◆ **WHAT IS REQUIRED**
From the records below, print only the part that opens with the line containing "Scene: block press" and closes with the line containing "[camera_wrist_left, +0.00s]"; omit the pictures.

- - - - -

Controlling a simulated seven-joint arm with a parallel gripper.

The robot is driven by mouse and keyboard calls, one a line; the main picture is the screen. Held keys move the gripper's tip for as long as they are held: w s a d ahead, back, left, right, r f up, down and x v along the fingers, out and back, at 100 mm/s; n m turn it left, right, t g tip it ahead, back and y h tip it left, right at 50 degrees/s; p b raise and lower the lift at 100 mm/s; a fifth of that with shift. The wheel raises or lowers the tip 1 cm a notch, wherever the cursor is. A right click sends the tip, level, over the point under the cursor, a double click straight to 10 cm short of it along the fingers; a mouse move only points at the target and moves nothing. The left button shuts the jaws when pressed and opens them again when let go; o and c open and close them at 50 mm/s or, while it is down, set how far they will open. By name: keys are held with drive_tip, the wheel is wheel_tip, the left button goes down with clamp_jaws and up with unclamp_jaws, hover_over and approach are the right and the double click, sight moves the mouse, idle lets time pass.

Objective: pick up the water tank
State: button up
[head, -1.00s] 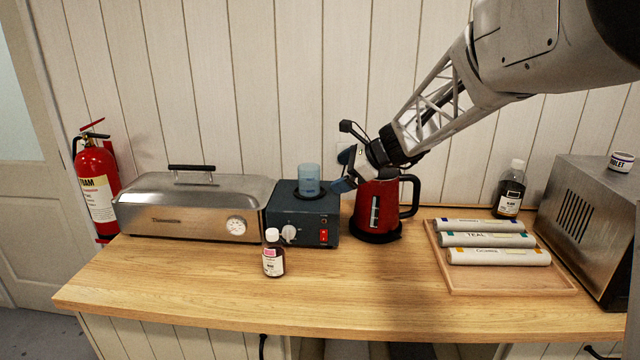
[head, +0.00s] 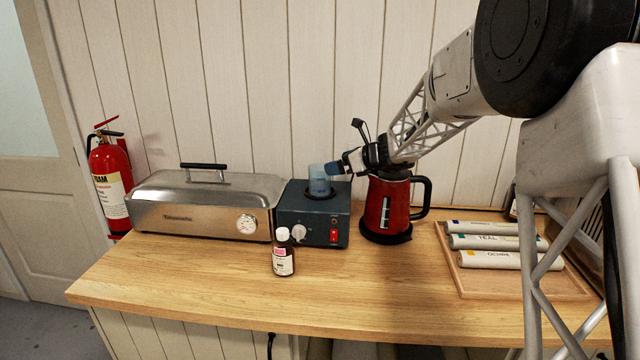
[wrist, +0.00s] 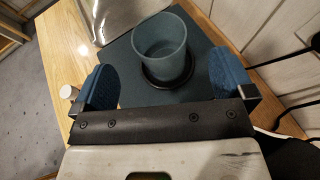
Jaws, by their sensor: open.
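The water tank (head: 319,178) is a small translucent blue cup. It stands upright in a dark ring on top of the dark teal box (head: 313,222), which has a white knob and a red switch. In the wrist view the tank (wrist: 160,48) is seen from above and looks empty, a little beyond the fingertips. My gripper (head: 340,168) comes in from the right, close beside the tank. Its two blue finger pads (wrist: 168,82) are spread wide, with nothing between them; the tank lies ahead in the gap.
The red kettle (head: 387,205) stands right of the box, under my arm. The steel steamer (head: 180,212) is left of the box. A small brown bottle (head: 283,255) stands in front. A wooden tray (head: 500,288) holds labelled rolls. The front counter middle is clear.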

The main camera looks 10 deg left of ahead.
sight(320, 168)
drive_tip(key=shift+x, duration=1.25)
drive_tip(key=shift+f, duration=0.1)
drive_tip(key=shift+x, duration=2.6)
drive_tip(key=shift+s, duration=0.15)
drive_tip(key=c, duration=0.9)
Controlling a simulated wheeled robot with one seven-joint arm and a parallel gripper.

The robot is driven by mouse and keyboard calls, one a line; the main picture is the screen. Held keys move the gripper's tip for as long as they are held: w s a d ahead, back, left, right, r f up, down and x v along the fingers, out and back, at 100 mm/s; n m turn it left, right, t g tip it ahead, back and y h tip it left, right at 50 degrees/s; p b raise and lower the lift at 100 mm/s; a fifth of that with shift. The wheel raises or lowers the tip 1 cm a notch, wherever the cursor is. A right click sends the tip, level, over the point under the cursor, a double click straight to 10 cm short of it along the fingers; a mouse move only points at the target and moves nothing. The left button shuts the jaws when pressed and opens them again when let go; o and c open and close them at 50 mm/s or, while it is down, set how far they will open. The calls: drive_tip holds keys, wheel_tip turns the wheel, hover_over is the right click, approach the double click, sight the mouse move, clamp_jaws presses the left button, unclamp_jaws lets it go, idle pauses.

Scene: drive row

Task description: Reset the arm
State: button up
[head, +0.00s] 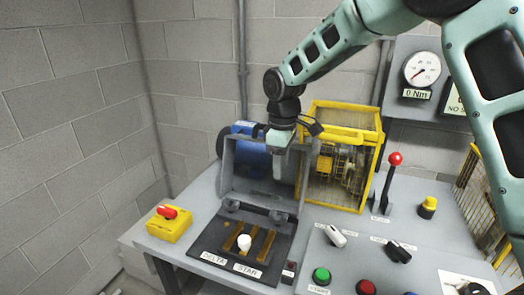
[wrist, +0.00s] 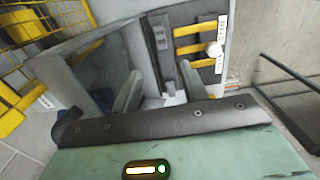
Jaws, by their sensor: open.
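My arm reaches in from the upper right of the head view and bends down to my gripper (head: 280,158). The gripper hangs over the back of the open terminal box, by its raised grey lid (head: 246,170). In the wrist view my gripper (wrist: 150,92) shows two grey fingers spread apart with nothing between them. The box's black base (head: 212,240) carries brass bars and a white knob (head: 244,242), with DELTA and STAR labels in front. The knob also shows in the wrist view (wrist: 214,50). I cannot tell whether the fingers touch the lid.
A blue motor (head: 243,129) and a yellow guard cage (head: 340,115) stand behind the box. A red-knobbed lever (head: 390,172) rises to the right. A yellow box with a red switch (head: 169,222) is at left. Buttons and rotary switches line the front panel (head: 345,262).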

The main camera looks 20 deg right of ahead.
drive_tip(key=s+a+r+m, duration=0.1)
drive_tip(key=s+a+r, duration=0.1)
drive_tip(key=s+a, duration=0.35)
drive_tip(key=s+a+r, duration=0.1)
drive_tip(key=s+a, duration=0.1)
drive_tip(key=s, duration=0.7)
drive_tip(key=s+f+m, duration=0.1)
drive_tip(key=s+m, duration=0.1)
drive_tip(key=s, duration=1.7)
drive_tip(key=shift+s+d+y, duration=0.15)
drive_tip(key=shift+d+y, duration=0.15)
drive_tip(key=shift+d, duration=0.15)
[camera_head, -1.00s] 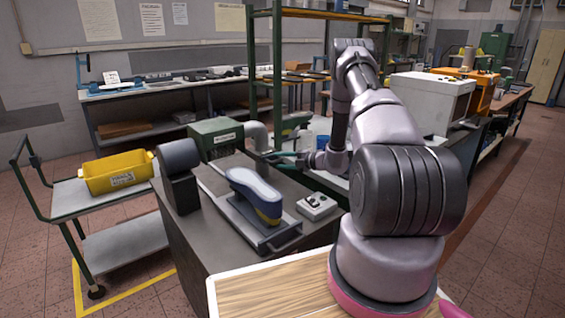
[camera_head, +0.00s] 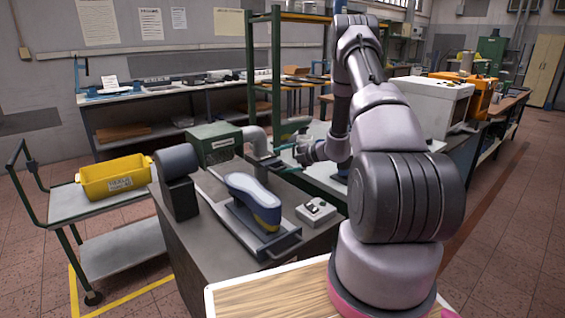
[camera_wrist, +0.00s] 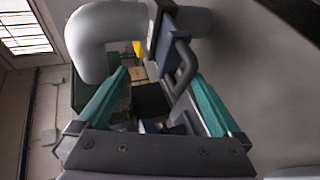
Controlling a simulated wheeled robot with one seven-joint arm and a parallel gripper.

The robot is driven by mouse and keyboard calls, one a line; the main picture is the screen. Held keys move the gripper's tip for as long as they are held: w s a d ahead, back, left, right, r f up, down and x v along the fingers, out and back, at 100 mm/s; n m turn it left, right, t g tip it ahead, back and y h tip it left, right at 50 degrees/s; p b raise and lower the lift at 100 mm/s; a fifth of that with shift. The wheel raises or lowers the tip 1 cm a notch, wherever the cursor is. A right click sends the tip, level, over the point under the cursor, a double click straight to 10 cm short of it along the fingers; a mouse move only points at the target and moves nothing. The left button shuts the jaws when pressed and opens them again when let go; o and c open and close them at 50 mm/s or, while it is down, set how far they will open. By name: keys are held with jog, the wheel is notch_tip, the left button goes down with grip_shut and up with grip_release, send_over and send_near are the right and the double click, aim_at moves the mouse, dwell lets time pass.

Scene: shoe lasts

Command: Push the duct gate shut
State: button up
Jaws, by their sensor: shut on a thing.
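The duct gate (camera_wrist: 167,45) is a dark blue-grey plate with a looped handle (camera_wrist: 184,68), set in the grey duct pipe (camera_wrist: 92,42) in the wrist view. In the head view the gate (camera_head: 267,161) is a small dark plate sticking out to the right of the pipe (camera_head: 256,141). My gripper (camera_wrist: 160,76) has teal fingers on either side of the handle, which lies closer to the right finger; it is shut on the handle. In the head view my gripper (camera_head: 287,152) is just right of the gate. How far the plate is slid in is hard to tell.
A green machine (camera_head: 215,143) joins the pipe on the left. A shoe last (camera_head: 252,200) stands on a dark plate on the bench (camera_head: 200,240), beside a control box (camera_head: 316,211). A green shelf post (camera_head: 277,80) rises behind the pipe.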

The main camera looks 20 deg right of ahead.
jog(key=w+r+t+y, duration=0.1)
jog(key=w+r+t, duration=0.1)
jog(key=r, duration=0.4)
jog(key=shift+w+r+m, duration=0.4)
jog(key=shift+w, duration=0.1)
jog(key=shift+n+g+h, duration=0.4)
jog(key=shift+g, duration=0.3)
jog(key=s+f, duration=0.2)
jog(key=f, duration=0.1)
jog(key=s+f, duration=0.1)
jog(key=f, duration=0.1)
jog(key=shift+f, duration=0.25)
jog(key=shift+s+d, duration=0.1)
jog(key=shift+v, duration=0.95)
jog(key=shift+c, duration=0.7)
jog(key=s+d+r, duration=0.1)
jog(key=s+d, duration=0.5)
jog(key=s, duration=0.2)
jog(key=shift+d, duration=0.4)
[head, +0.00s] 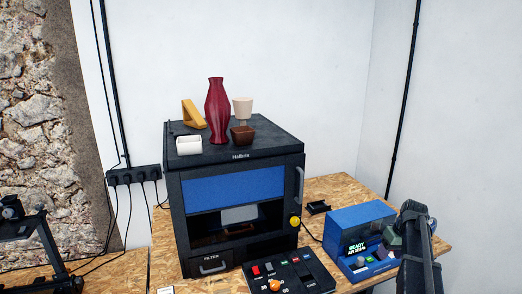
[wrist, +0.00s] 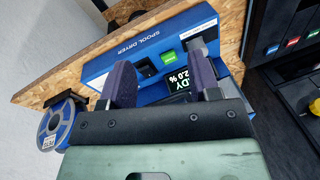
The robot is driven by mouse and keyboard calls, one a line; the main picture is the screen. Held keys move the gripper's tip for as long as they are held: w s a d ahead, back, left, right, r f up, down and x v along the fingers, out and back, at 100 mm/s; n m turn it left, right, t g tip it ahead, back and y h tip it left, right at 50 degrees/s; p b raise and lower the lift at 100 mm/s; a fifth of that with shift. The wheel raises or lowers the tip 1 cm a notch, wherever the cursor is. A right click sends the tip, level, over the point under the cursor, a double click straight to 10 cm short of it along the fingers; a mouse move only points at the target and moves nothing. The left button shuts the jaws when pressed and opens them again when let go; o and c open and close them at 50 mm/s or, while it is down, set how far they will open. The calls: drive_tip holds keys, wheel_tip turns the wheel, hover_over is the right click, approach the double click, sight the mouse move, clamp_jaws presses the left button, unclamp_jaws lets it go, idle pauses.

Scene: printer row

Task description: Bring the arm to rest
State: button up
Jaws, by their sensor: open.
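My gripper (wrist: 162,78) is open in the wrist view, its two purple fingers apart with nothing between them. The fingers are in front of the blue spool dryer (wrist: 110,65), which has a green button and a lit screen partly hidden by the right finger. I cannot tell whether the fingers touch it. In the head view my dark arm is at the lower right, and the gripper end (head: 390,247) is beside the right part of the blue spool dryer (head: 350,220), whose screen reads READY.
A black printer (head: 240,163) carries a red vase (head: 216,110), cups and a yellow wedge on top. A control panel (head: 290,273) with coloured buttons stands in front. A blue-rimmed spool (wrist: 58,122) is at the left in the wrist view.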

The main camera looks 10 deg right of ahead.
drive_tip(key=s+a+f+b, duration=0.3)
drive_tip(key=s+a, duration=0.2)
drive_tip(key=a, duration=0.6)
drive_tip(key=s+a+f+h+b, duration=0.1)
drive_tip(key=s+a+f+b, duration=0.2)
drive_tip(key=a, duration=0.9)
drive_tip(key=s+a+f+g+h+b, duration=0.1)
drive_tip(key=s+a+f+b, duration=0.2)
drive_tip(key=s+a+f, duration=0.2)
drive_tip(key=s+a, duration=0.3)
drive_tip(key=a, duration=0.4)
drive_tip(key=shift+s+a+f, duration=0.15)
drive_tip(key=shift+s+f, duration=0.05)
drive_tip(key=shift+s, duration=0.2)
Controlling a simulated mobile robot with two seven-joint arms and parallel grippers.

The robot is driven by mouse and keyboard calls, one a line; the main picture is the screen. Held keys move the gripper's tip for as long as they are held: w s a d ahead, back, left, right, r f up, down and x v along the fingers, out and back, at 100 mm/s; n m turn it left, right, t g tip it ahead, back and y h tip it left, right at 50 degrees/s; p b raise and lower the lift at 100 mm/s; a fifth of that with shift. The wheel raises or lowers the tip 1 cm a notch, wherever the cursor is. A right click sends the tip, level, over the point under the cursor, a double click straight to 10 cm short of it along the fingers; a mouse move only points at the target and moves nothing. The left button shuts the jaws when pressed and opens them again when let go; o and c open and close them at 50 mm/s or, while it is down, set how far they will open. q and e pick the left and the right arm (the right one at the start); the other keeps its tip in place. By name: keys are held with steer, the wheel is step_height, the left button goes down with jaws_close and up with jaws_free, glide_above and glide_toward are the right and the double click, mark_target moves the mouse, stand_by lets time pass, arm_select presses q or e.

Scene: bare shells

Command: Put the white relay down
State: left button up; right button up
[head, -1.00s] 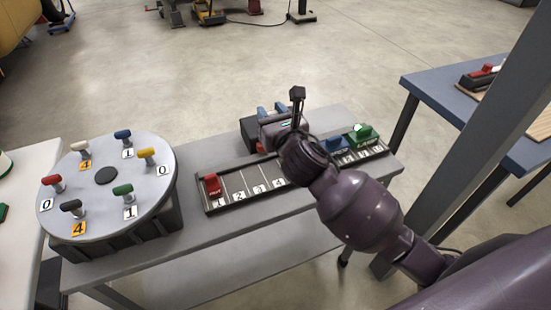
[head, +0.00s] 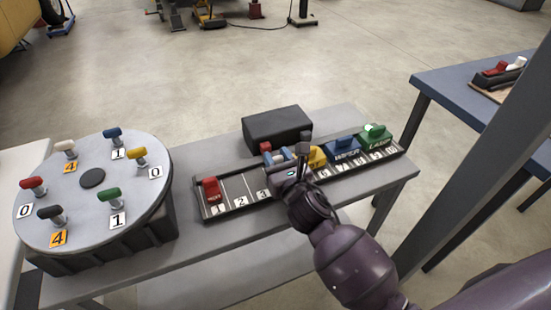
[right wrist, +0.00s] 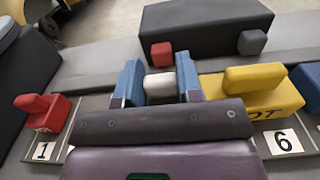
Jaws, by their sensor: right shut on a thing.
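My right gripper (head: 277,157) is over the middle of the numbered rack (head: 232,211). In the right wrist view its two blue fingers (right wrist: 160,72) are shut on the white relay, whose white handle (right wrist: 160,88) shows between them. The relay's lower part is hidden by the gripper. It is between the red relay (right wrist: 45,112) at slot 1 and the yellow relay (right wrist: 254,88) by label 6. I cannot tell whether it touches the rack floor. In the head view the white relay is hidden. My left gripper is not in view.
Slots 2 and 3 look empty. A blue relay (head: 342,146) and a green relay (head: 376,136) fill the rack's right end. A dark box (head: 277,127) stands behind it. A round plate (head: 92,203) with several coloured knobs is at left. A blue table (head: 440,85) is at right.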

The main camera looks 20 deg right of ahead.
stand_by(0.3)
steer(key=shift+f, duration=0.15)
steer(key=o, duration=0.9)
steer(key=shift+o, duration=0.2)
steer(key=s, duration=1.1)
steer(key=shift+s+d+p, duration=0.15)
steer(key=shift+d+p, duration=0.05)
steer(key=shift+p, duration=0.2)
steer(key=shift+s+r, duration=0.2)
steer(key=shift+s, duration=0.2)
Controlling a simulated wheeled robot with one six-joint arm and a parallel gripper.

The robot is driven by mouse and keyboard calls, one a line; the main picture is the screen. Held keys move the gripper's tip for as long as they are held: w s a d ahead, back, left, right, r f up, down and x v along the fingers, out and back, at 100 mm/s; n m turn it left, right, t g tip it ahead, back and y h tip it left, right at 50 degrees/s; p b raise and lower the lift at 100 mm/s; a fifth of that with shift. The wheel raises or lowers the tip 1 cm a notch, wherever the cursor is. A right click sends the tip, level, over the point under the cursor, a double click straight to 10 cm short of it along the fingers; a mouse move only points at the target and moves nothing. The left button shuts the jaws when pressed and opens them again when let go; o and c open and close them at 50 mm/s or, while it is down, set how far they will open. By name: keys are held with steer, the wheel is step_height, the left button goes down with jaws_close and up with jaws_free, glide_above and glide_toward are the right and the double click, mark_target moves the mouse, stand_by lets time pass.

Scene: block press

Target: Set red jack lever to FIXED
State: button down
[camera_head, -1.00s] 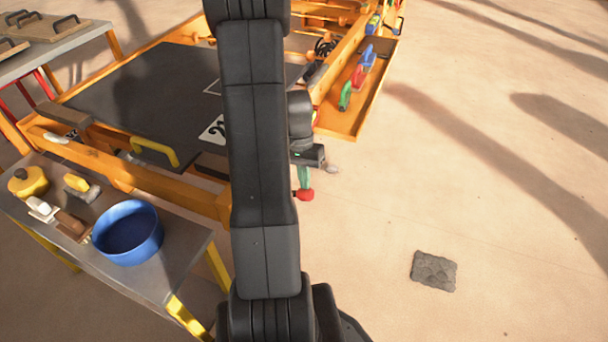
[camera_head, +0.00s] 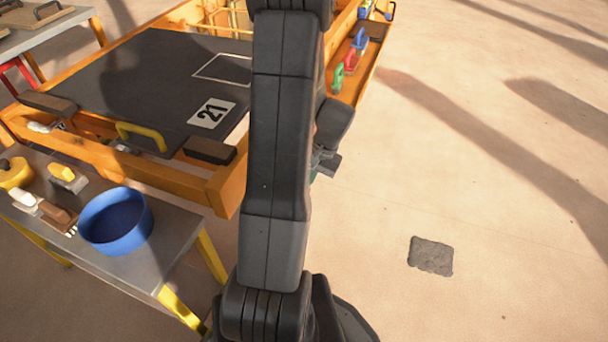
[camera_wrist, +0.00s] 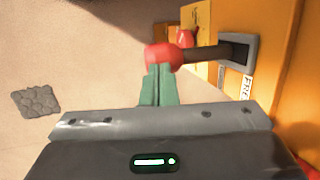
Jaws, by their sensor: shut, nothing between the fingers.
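The red jack lever has a round red knob (camera_wrist: 163,56) on a dark shaft (camera_wrist: 205,53). The shaft runs right into a grey-framed slot (camera_wrist: 238,52) on the orange press frame. A white label (camera_wrist: 248,88) that seems to read FREE is beside the slot's lower end in the wrist view. My gripper (camera_wrist: 158,72) has green fingers, shut and empty, with their tips right at the knob's near side. I cannot tell whether they touch it. In the head view the knob is hidden and my gripper is mostly behind my arm.
The orange press (camera_head: 232,185) with its dark top (camera_head: 130,80) stands left of my arm. A grey side table (camera_head: 165,255) holds a blue bowl (camera_head: 115,222) and tools. A grey stone slab (camera_head: 431,256) lies on open floor to the right.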

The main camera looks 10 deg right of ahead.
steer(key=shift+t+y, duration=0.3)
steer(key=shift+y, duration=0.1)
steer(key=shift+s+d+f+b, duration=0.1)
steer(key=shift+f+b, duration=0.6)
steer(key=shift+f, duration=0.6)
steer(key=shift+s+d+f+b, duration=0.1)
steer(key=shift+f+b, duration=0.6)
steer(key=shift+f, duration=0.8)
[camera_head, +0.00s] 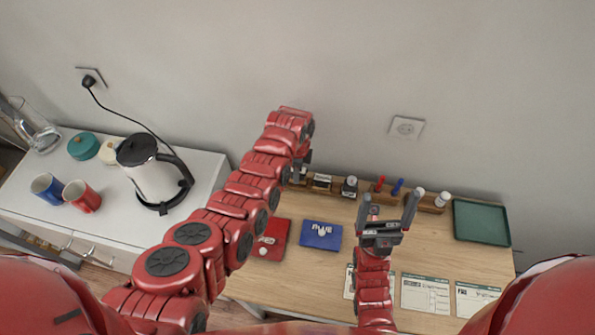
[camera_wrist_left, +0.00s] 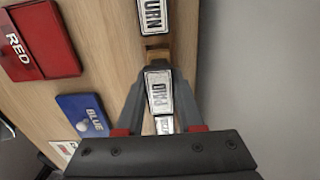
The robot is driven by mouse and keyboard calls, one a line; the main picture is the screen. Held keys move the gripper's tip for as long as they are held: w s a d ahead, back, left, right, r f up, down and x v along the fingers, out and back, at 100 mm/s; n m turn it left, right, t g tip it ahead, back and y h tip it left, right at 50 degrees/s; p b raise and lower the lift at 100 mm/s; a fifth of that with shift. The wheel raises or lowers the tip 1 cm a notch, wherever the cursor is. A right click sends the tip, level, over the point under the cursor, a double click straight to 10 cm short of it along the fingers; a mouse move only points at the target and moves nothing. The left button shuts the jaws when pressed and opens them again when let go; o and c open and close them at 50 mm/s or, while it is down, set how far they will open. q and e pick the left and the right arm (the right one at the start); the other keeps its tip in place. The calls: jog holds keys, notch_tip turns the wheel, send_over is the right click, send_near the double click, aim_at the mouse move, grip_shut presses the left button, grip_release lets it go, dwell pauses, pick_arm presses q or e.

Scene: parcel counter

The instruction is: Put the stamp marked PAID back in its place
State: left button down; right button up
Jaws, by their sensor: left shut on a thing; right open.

- - - - -

◆ **FINISHED EXERCISE**
Scene: block press

Target: Set red jack lever to FIXED
State: button down
[camera_head, -1.00s] 
[camera_head, +0.00s] 
[camera_wrist, +0.00s] 
Jaws, by their sensor: shut, nothing between the fingers.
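The red jack lever has a round red knob (camera_wrist: 163,56) on a dark shaft (camera_wrist: 205,53). The shaft runs right into a grey-framed slot (camera_wrist: 238,52) on the orange press frame. A white label (camera_wrist: 248,88) that seems to read FREE is beside the slot's lower end in the wrist view. My gripper (camera_wrist: 158,72) has green fingers, shut and empty, with their tips right at the knob's near side. I cannot tell whether they touch it. In the head view the knob is hidden and my gripper is mostly behind my arm.
The orange press (camera_head: 232,185) with its dark top (camera_head: 130,80) stands left of my arm. A grey side table (camera_head: 165,255) holds a blue bowl (camera_head: 115,222) and tools. A grey stone slab (camera_head: 431,256) lies on open floor to the right.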

The main camera looks 10 deg right of ahead.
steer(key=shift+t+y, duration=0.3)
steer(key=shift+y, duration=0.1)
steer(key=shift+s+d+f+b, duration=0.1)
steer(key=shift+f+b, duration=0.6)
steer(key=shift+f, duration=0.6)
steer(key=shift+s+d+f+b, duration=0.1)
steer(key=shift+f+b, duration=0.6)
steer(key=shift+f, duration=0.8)
[camera_head, +0.00s] 
[camera_wrist_left, +0.00s] 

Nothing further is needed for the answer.